* **TO BE DONE**: Skipping all pictures, set down the lines of the listing from the first through the one with "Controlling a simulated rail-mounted".

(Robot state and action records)
start

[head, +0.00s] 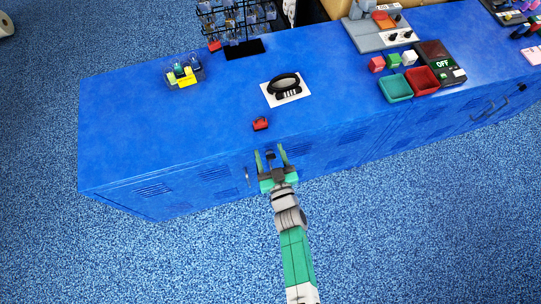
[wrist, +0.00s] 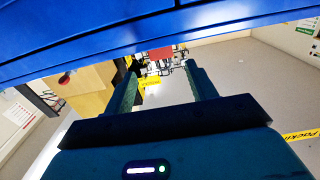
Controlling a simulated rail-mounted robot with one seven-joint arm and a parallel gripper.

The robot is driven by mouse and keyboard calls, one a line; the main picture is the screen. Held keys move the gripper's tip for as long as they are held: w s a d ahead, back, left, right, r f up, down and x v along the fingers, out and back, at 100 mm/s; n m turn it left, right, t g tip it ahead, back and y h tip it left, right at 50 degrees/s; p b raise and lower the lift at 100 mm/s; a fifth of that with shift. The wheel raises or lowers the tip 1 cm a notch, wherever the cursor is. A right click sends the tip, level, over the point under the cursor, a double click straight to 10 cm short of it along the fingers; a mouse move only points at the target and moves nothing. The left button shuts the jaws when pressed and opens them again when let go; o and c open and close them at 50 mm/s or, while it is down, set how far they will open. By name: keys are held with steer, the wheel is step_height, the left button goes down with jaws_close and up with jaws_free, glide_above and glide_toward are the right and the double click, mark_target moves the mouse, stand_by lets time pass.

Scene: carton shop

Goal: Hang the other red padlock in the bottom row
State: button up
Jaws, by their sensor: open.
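A small red padlock (head: 261,124) lies near the front edge of the blue cabinet top.
A black ring-shaped item lies on a white card (head: 300,96) behind the near padlock. A clear bin (head: 185,75) with coloured items stands left. Teal (head: 394,89) and red (head: 422,81) trays stand right. The cabinet top around the near padlock is clear.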

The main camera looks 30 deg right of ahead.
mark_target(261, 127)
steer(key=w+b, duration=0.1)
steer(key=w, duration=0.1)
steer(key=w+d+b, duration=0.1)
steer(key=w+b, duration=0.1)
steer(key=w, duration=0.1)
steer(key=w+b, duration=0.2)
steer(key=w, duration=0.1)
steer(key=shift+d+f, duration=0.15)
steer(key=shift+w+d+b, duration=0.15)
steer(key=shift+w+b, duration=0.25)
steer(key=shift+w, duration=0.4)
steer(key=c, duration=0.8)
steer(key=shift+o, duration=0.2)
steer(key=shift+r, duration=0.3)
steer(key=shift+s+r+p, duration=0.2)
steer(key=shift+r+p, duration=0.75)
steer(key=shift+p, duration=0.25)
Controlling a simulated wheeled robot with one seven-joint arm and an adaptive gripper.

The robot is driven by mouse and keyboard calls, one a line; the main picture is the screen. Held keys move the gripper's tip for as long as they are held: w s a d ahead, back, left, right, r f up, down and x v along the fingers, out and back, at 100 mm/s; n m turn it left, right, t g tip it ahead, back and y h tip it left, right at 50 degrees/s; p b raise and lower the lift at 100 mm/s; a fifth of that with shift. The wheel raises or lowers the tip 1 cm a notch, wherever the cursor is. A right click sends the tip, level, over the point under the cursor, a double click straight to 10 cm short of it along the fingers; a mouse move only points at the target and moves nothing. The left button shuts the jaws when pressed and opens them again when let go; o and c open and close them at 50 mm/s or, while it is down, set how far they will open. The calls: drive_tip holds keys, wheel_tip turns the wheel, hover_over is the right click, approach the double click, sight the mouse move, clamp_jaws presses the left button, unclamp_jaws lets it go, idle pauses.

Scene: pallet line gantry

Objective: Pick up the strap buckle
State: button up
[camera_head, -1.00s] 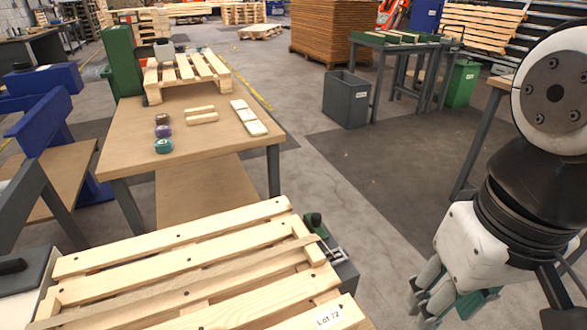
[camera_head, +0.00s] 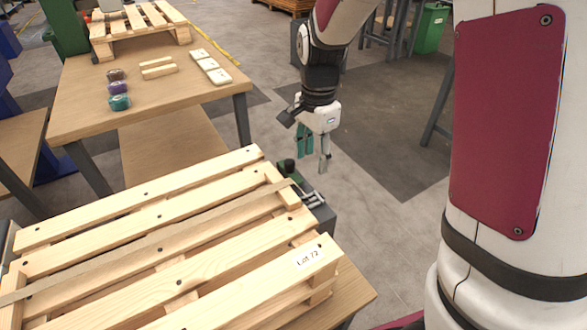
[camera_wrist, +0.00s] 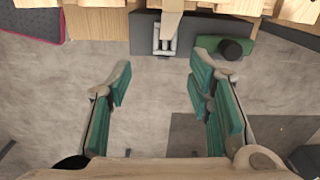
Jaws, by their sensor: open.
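The strap buckle (camera_head: 308,196) is a small metal piece on a dark grey block at the pallet's right edge. In the wrist view the buckle (camera_wrist: 165,36) is at the top centre, on the grey block's top. A flat tan strap (camera_head: 160,242) runs across the pallet towards it. My gripper (camera_head: 314,158) hangs above and a little behind the block in the head view. Its green-padded fingers are spread, with nothing between them. In the wrist view the buckle lies beyond the fingertips of my gripper (camera_wrist: 160,78), apart from them.
A green part with a black knob (camera_head: 287,168) stands beside the buckle. The slatted wooden pallet (camera_head: 185,222) fills the front left. Behind it, a table (camera_head: 180,110) holds tape rolls (camera_head: 119,102), wood blocks (camera_head: 158,66) and white pieces (camera_head: 208,62). Open floor lies to the right.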

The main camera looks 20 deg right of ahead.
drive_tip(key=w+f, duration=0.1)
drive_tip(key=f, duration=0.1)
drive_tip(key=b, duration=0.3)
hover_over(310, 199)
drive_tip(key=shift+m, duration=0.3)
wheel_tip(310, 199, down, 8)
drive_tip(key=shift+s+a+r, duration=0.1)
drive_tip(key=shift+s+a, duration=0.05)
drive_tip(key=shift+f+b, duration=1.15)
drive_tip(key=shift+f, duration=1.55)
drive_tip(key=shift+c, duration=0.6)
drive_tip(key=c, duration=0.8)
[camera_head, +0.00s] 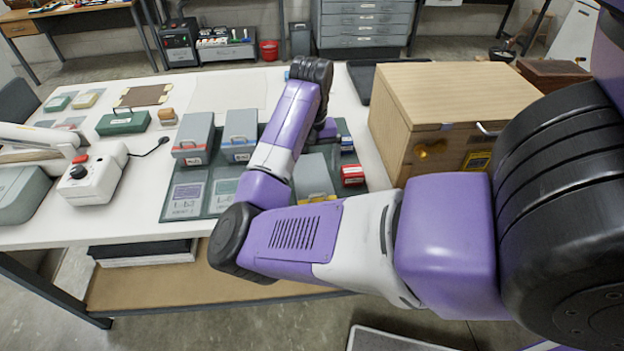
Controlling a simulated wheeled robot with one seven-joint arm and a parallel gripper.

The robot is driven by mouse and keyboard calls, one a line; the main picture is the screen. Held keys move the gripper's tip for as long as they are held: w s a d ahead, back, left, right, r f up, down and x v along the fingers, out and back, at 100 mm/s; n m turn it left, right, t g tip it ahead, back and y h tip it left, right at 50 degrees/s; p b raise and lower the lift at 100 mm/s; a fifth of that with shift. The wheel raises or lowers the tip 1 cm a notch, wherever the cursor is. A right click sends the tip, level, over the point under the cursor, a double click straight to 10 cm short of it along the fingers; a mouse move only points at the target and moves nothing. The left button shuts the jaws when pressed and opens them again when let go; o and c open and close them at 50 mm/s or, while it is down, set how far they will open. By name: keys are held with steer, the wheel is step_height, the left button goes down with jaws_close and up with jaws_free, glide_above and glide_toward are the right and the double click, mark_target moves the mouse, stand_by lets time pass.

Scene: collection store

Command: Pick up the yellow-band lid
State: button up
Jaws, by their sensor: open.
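A grey lid-like piece (313,176) with a yellow strip along its front edge lies on the right part of the dark green mat (222,174). My forearm covers its left side. My purple wrist link shows just behind the forearm, above and beyond this piece. The fingers of my gripper are hidden behind my own arm, so I cannot see how far they are from the piece.
Grey boxes with a red band (193,140) and a blue band (239,136) stand on the mat. A small red block (352,175) is at its right. A wooden cabinet (400,125) stands to the right, a white device (94,178) to the left.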

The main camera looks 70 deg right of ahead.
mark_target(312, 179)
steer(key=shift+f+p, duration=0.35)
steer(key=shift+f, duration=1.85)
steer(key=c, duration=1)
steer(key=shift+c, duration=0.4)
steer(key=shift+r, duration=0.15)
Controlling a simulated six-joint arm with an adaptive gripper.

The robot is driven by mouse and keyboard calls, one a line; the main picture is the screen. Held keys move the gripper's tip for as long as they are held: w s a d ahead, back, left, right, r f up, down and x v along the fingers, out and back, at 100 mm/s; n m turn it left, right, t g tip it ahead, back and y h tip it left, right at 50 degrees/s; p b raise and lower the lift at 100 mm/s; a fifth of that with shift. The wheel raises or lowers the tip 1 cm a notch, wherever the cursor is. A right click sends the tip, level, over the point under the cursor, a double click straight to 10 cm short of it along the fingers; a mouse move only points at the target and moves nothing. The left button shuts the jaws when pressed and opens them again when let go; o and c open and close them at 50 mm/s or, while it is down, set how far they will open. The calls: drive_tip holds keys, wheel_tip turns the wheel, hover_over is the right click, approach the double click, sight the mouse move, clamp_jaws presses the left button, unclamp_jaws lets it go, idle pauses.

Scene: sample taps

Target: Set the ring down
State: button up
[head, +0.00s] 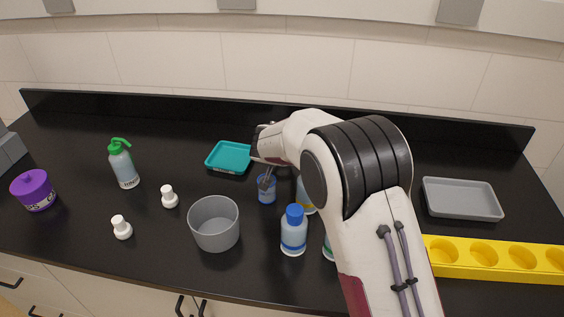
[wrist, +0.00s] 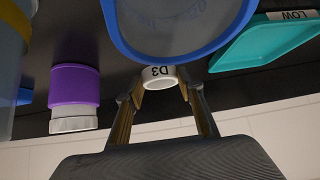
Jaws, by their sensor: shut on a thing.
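In the wrist view my gripper (wrist: 160,92) is shut on a small white ring (wrist: 159,72) marked "D3", held between the two fingertips. The ring appears right beside a large blue-rimmed clear vessel (wrist: 190,50); I cannot tell whether they touch. In the head view my gripper (head: 268,178) points down at a small blue container (head: 267,190) just in front of the teal tray. The ring cannot be made out in the head view.
The teal tray (head: 212,161) lies behind my gripper. A grey tub (head: 214,235) and a blue-capped bottle (head: 294,238) stand in front. White small bottles (head: 169,197) and a green-topped spray bottle (head: 122,165) are left. My arm hides part of the right side.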

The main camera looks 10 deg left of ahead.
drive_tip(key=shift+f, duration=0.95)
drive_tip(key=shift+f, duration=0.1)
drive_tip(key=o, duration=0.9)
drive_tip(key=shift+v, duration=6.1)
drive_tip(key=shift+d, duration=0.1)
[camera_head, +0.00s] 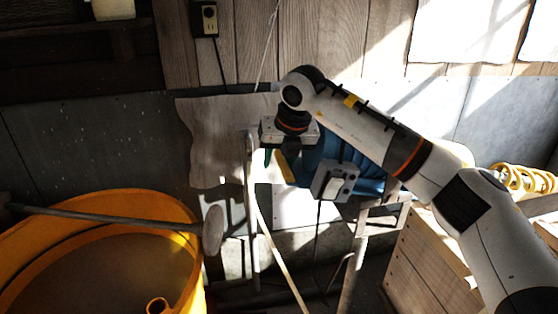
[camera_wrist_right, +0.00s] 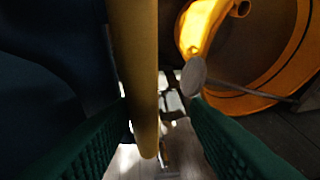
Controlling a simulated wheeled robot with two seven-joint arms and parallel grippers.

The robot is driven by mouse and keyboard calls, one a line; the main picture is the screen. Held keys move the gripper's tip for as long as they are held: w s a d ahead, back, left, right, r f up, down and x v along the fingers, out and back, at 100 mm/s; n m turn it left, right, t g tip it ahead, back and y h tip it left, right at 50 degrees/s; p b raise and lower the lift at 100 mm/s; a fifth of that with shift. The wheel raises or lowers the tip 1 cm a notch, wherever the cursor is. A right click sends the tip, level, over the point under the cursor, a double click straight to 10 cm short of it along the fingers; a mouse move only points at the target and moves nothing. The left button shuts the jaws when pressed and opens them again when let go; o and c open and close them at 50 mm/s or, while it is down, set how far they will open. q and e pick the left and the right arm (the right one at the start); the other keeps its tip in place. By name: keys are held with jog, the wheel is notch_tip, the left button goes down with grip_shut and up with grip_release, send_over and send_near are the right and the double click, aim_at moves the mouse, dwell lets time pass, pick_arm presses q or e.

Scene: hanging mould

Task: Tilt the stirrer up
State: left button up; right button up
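My right gripper (camera_head: 279,160) hangs beside a blue rounded body (camera_head: 350,170), which is partly hidden behind my right arm. A yellow bar (camera_head: 284,170) shows at the gripper's fingers. In the right wrist view the yellow bar (camera_wrist_right: 132,70) runs between the two green fingers, with a visible gap at the right finger, so the gripper looks open around it. A grey rod with a flat round end (camera_head: 213,230) reaches across the yellow tub (camera_head: 165,205). Which of these parts make up the stirrer is not fully clear. My left gripper is out of view.
A grey box (camera_head: 335,181) sits below my right forearm. A thin wooden stand (camera_head: 252,190) is close left of the gripper. A wooden crate (camera_head: 430,260) and a yellow coil (camera_head: 525,180) are at right. The plank wall is behind.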

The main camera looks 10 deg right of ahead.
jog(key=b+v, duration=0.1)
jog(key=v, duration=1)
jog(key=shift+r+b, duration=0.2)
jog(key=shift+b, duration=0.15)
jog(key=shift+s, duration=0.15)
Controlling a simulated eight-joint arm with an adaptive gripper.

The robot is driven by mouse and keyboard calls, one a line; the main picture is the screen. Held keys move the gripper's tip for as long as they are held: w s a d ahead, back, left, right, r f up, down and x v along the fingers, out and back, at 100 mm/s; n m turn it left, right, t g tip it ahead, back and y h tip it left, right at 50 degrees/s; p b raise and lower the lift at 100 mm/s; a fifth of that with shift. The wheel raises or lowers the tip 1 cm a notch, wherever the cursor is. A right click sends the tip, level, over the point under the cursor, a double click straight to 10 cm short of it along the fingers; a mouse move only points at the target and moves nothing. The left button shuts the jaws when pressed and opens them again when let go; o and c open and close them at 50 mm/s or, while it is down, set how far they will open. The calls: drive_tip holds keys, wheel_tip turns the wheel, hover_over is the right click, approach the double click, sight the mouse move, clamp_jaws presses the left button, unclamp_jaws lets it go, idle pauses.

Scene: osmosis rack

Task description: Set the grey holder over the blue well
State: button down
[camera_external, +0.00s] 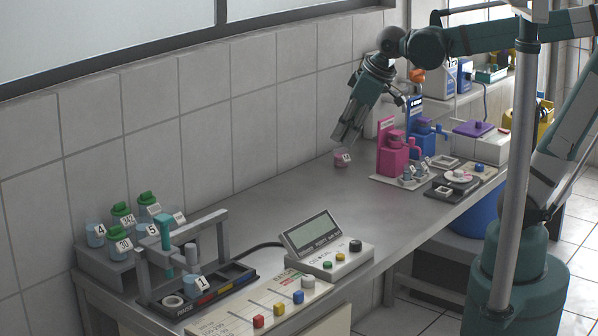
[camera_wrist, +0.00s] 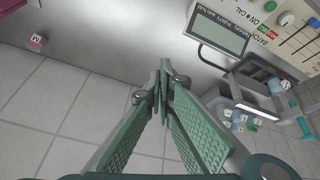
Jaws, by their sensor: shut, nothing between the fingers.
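My gripper (camera_external: 345,138) is shut and empty, pointing down above the back of the bench; its closed fingers also show in the wrist view (camera_wrist: 162,84). At the front left, a grey frame (camera_external: 206,221) stands over a black tray (camera_external: 155,308). A teal upright piece (camera_external: 165,240) and a small grey cylinder (camera_external: 191,254) are under its bar; which part is the grey holder is unclear. The tray has red, yellow and blue marks. The blue well's mark (camera_external: 243,277) is at the right end. A cup labelled 1 (camera_external: 201,285) stands at the tray, near the red mark.
A pink cup (camera_external: 342,159) stands on the bench below my gripper. A display console (camera_external: 322,248) and slider panel (camera_external: 270,303) are right of the tray. Green-capped jars (camera_external: 121,212) stand behind it. Pink and blue dispensers (camera_external: 393,158) are at right. Mid-bench is clear.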

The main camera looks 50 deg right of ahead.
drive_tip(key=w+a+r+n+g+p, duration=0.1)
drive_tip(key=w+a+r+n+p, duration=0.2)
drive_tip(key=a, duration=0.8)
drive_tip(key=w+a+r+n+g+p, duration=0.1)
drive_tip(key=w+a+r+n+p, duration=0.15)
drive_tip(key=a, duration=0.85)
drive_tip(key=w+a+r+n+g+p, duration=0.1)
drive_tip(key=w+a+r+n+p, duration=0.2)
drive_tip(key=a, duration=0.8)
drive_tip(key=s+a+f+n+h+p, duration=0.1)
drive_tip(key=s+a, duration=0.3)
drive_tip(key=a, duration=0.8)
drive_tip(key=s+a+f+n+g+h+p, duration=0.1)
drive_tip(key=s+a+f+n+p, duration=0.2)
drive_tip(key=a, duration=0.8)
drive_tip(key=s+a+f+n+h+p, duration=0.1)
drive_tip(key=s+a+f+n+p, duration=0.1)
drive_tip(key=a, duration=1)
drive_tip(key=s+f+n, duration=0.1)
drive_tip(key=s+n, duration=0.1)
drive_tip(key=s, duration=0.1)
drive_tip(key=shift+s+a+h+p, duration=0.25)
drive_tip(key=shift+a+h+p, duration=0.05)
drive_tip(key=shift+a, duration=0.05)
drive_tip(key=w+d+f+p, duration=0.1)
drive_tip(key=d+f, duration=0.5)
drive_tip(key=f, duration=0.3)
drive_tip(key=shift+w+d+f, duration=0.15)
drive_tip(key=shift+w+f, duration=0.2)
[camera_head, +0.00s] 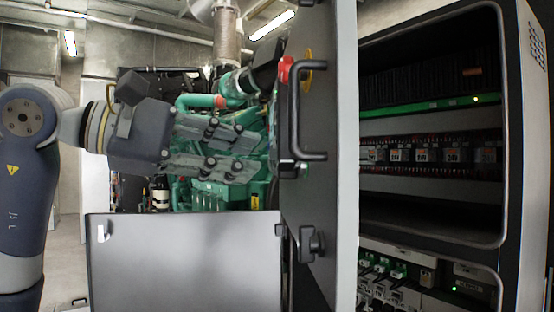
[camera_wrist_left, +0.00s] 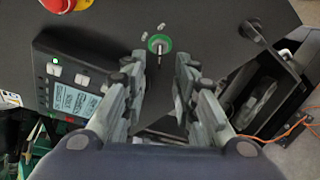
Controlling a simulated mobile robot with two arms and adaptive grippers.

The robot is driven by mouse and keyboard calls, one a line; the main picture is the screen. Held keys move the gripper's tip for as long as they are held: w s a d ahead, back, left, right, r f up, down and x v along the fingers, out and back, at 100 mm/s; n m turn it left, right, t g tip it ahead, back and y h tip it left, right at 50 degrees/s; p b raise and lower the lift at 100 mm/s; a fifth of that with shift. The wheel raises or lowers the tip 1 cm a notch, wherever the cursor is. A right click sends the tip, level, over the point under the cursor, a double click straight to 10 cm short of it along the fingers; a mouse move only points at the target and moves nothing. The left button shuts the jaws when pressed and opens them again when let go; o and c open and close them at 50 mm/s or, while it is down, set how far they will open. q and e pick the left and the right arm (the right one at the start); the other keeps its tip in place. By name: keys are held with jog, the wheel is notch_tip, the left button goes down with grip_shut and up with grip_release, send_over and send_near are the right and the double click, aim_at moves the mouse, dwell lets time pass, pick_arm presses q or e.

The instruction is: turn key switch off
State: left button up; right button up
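The key switch (camera_wrist_left: 158,44) is a round green-ringed switch on the dark panel door, with a thin key standing out of it toward the camera. In the left wrist view it lies just ahead of my left gripper (camera_wrist_left: 161,66), between its two fingertips. The fingers are spread, with a clear gap on both sides of the key and no visible touch. In the head view my left gripper (camera_head: 252,153) points right at the door, its fingers apart and empty. The key switch cannot be made out there. My right gripper is not in view.
The panel door (camera_head: 320,190) stands open, nearly edge-on, with a black handle (camera_head: 322,115). A red emergency stop (camera_wrist_left: 66,4) and a display controller (camera_wrist_left: 72,90) sit near the switch. An open electrical cabinet (camera_head: 435,212) is right, a green engine (camera_head: 215,190) behind, a grey box (camera_head: 185,262) below.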

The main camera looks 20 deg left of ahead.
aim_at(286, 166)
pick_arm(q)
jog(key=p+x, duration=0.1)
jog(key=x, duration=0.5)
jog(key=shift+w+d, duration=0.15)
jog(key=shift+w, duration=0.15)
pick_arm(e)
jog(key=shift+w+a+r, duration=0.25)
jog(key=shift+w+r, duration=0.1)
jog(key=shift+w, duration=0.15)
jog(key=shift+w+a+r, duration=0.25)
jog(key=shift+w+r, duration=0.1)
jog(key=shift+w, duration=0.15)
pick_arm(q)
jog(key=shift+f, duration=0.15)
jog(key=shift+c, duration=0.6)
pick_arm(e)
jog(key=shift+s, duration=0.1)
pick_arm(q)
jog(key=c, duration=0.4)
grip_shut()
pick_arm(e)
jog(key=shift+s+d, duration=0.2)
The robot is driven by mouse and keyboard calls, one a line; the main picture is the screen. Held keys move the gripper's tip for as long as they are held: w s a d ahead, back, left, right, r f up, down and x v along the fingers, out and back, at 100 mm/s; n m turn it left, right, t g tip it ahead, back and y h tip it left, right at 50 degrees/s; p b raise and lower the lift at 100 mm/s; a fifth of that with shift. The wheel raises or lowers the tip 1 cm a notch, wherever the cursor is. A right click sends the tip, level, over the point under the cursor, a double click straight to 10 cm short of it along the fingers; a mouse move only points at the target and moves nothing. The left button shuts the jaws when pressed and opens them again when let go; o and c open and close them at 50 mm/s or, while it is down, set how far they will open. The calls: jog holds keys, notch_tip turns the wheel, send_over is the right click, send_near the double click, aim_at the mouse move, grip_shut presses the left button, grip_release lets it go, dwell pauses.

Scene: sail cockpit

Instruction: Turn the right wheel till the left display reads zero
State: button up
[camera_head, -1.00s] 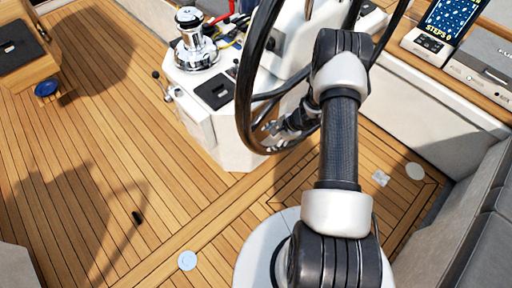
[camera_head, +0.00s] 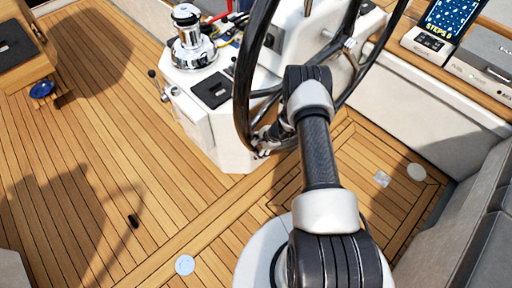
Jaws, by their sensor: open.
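The right wheel (camera_head: 243,100) is a large dark-rimmed steering wheel at upper centre, standing in front of a white pedestal. My arm reaches up from the bottom, and my gripper (camera_head: 262,148) is at the lower left part of the wheel's rim, partly hidden behind my arm link. I cannot tell whether its fingers touch the rim. A display (camera_head: 458,18) at the upper right shows a blue dotted picture and the yellow text "STEPS" with a figure too small to read surely. No other display is in view, so the left display does not show.
A chrome winch (camera_head: 190,40) stands on the white console (camera_head: 215,130) left of the wheel, with coloured ropes behind it. A grey seat (camera_head: 470,220) lines the right side.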

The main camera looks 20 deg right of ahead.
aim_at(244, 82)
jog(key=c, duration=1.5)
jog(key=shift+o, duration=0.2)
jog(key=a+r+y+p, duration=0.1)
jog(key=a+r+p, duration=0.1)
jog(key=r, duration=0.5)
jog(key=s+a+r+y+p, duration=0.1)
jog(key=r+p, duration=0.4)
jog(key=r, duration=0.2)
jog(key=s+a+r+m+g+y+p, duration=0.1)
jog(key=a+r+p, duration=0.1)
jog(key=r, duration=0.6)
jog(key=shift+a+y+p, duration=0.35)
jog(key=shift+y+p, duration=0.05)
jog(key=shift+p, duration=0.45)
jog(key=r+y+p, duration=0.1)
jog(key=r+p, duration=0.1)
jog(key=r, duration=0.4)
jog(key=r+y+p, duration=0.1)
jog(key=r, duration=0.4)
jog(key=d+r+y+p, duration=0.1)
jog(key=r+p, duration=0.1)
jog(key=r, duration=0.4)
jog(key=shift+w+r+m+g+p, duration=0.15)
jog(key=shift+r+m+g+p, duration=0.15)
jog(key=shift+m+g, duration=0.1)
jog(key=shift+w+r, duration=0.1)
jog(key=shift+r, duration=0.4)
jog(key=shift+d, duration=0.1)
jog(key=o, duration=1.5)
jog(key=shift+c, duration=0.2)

end

* **RESULT**:
[head, +0.00s] 
[wrist, +0.00s] 
Controlling a simulated rail-mounted robot with one seven-joint arm and a parallel gripper.

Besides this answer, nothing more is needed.